Aim: Quote the lines from the line holding "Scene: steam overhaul" to the very end of the listing, exactly, and no others.

+++++

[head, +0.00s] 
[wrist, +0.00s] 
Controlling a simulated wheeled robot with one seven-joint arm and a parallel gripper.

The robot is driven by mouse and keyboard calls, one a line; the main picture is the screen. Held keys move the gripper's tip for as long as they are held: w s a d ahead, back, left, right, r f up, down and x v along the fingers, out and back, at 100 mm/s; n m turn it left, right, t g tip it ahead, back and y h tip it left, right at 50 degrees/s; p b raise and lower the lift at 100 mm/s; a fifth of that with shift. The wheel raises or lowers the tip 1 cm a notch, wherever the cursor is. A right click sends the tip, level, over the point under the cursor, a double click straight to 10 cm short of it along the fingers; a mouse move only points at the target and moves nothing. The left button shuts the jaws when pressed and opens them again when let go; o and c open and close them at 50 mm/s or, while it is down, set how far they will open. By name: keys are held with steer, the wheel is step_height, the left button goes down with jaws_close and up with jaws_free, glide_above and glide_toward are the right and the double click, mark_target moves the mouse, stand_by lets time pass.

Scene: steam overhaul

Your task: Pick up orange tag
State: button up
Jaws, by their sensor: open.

+++++

Result of the exercise:
Scene: steam overhaul

Your task: Pick up orange tag
State: button up
Jaws, by their sensor: open.

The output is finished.